Fou, Werner Herzog ? Non, certainement pas. Un malin génie, sans doute, mais pas un dingue. Il suffit de voir à quel point il joue de son image dans Incident at Loch Ness pour le comprendre. Herzog est fasciné par la démence humaine, par l'absurdité de l'existence, par notre univers guidé par aucun dieu, ni aucune destinée. Alors il cherche, crée ses propres règles pour mieux les abolir. Herzog n'est pas Aguirre sur son radeau, se rêvant démiurge au milieu des singes. Herzog c'est Kaspar Hauser et Hias, le héros de Cœur de Verre, réunis. A la fois naïf trop conscient du monde et clairvoyant marginal, le metteur en scène préfère créer sans limite.
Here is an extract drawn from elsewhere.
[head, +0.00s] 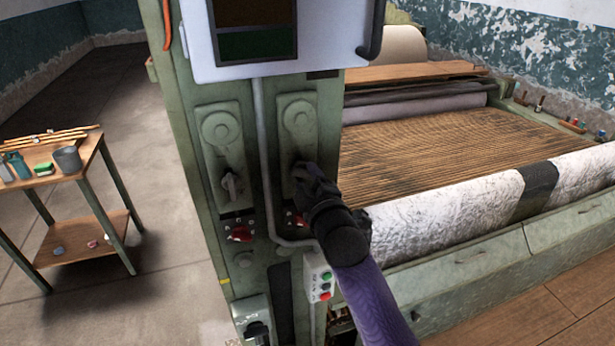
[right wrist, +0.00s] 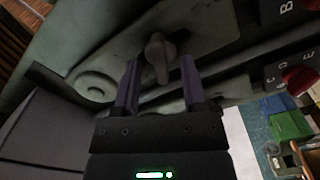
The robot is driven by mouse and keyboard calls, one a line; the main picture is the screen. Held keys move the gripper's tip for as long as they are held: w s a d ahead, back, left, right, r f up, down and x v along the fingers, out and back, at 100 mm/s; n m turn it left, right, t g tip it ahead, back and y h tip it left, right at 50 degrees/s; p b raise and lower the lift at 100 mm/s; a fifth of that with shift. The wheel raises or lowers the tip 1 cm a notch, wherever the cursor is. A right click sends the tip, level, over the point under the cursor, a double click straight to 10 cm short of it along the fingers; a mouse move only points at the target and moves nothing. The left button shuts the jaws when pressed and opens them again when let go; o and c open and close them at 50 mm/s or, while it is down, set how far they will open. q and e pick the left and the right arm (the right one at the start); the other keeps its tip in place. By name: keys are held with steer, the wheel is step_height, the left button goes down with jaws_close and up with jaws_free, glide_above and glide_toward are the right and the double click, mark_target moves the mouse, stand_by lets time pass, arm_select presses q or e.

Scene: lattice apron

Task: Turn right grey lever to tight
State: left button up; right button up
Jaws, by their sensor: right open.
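The right grey lever (right wrist: 158,57) shows in the right wrist view on its green plate, between the two fingertips of my right gripper (right wrist: 159,68). The fingers are open, one on each side of the lever, with a visible gap on both sides. In the head view my right gripper (head: 304,172) is in front of the right-hand plate (head: 298,122) of the green column and hides most of that lever. A matching left grey lever (head: 231,185) sits on the plate beside it. My left gripper is in neither view. No "tight" mark is readable.
Red knobs (head: 240,233) with lettered marks sit below the levers. A grey pipe (head: 262,140) runs between the plates. A button box (head: 320,280) hangs below. The loom's striped bed (head: 430,150) and white roll (head: 440,220) are right; a small table (head: 65,165) stands left.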

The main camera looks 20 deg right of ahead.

Herzog aura repoussé les frontières du cinéma à une époque où l'on se permettait d'aller trop loin. Se ruiner pour des visions sublimes et inutiles. Dans Aguirre, le réalisateur s'épuise à placer un bateau au sommet d'un arbre, pour un plan aussi génial que vain. Dans Fitzcarraldo, faire franchir la pente au navire est le clou délirant du périple. Conquérant de l'inutile, Herzog ? Non. Obsessionnel et avide de splendeur, comme ses personnages, il ne se perd jamais tout à fait en chemin. Suffisamment sensé pour tenir la barre jusqu'au port, il rapporte des témoignages à nul autre pareils.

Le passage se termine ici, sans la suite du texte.